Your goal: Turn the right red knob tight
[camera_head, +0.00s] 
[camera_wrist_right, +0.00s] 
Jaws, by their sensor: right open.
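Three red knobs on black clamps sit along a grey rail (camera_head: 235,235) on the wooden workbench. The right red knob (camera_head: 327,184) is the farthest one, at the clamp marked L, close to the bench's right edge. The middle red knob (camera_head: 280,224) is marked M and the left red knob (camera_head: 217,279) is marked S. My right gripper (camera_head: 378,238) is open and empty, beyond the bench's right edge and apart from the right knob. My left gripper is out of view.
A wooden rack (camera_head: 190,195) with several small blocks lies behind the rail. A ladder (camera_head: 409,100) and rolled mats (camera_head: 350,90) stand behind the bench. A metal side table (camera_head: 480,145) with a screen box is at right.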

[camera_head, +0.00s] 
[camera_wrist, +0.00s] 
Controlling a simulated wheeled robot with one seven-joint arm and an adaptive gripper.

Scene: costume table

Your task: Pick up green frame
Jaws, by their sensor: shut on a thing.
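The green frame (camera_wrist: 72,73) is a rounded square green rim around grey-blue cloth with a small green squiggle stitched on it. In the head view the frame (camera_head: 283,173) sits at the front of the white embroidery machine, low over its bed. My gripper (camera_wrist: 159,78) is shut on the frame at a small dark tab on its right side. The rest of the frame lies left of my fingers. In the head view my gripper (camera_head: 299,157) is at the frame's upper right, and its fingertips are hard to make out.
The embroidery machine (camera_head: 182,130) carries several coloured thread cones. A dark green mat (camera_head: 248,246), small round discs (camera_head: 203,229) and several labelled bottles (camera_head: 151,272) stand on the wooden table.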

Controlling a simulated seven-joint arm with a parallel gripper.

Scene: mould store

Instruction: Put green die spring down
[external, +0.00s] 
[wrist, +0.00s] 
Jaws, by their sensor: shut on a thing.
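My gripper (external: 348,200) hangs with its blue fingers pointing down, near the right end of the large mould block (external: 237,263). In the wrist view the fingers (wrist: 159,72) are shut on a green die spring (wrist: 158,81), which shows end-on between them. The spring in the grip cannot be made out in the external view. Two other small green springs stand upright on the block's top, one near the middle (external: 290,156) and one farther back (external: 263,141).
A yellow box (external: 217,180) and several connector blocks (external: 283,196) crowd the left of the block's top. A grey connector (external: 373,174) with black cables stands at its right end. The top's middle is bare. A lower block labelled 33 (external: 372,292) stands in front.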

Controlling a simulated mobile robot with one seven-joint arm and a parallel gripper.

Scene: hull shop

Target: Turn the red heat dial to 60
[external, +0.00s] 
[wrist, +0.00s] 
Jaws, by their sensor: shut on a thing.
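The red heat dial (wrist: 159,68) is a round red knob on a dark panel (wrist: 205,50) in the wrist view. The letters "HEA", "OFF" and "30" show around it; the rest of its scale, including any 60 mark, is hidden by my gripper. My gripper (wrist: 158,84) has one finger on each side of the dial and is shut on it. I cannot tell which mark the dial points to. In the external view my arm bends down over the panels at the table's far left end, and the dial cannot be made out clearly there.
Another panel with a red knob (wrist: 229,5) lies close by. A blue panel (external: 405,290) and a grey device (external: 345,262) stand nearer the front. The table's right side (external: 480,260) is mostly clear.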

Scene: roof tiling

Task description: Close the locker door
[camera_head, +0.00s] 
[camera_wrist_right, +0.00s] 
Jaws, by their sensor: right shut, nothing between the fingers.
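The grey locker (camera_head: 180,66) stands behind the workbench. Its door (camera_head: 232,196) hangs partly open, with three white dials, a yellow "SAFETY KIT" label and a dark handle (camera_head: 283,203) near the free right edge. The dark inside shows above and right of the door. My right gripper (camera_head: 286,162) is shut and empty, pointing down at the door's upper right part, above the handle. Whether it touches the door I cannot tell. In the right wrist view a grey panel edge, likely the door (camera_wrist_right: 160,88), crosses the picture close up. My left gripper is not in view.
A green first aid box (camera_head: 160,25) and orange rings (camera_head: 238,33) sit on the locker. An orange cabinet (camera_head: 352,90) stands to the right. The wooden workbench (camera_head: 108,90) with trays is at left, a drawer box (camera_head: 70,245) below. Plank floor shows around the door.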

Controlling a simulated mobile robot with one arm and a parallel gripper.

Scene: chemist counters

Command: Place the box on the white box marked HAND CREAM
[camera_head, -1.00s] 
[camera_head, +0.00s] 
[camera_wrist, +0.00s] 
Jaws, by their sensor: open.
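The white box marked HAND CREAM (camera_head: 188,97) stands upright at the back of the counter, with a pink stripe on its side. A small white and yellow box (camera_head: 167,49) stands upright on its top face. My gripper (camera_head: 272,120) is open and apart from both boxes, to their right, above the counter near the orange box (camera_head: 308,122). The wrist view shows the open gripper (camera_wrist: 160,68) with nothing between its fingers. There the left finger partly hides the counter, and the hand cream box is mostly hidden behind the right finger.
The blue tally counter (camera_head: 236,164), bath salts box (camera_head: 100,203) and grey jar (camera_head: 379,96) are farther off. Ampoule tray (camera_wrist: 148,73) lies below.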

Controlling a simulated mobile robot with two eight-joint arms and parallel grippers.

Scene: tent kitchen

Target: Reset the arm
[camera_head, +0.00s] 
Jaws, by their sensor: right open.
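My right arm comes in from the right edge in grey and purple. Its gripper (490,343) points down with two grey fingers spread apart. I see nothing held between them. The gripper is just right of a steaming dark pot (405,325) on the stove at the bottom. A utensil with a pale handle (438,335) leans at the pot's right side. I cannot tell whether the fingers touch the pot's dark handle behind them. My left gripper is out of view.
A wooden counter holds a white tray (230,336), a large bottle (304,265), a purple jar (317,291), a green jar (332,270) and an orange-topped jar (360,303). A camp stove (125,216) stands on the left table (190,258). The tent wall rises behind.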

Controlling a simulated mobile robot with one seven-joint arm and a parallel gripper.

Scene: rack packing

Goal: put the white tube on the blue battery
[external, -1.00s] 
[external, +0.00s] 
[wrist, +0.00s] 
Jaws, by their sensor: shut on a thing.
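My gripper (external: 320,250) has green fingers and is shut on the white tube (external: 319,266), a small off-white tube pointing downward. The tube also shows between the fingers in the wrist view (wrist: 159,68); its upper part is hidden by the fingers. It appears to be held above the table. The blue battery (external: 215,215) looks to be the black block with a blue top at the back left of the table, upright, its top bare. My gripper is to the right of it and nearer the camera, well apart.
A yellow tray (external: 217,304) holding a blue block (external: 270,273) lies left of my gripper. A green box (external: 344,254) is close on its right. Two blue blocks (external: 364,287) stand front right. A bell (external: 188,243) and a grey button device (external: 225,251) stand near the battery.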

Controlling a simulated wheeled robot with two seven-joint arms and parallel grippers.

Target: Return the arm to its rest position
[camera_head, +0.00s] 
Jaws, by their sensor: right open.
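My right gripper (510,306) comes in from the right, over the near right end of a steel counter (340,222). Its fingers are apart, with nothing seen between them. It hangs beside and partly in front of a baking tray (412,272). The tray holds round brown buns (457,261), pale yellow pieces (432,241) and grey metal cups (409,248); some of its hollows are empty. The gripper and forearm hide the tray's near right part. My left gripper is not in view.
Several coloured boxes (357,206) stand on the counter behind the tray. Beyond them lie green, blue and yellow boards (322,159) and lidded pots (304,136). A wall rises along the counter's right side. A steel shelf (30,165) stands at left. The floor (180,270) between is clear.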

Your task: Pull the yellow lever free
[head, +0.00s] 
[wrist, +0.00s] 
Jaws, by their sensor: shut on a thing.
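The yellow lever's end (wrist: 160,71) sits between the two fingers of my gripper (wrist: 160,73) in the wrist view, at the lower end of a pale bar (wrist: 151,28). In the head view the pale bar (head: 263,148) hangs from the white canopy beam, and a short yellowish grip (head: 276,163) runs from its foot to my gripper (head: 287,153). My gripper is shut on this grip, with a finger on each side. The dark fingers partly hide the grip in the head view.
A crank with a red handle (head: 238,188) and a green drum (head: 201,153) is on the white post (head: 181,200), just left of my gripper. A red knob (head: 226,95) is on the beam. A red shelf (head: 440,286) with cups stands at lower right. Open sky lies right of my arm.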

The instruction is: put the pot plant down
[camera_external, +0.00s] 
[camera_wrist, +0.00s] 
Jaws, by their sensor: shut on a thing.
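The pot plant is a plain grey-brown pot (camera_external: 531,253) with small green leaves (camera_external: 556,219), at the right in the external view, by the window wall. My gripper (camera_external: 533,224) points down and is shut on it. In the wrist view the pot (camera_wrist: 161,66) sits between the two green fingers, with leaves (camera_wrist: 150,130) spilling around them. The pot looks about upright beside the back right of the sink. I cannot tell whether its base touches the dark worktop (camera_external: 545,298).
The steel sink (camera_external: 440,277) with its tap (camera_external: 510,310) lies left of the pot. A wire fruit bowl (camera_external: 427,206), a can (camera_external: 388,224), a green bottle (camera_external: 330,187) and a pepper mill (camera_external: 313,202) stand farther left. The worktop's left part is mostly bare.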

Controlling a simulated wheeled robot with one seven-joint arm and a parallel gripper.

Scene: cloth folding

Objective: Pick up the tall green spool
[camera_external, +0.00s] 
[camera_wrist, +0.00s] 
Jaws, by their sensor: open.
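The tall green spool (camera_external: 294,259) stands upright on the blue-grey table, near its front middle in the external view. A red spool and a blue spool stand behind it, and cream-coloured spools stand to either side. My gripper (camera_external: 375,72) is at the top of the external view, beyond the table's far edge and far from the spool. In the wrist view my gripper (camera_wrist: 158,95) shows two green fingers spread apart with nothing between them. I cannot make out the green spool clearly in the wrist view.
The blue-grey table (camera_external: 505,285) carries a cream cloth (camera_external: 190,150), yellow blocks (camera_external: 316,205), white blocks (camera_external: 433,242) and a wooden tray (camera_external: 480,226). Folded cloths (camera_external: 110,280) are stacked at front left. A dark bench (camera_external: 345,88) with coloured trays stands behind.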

┄┄┄┄┄┄┄┄┄┄

What you have to do. Find every line with "wheeled" in the listing and state how many there are, nothing else.

Right answer. 3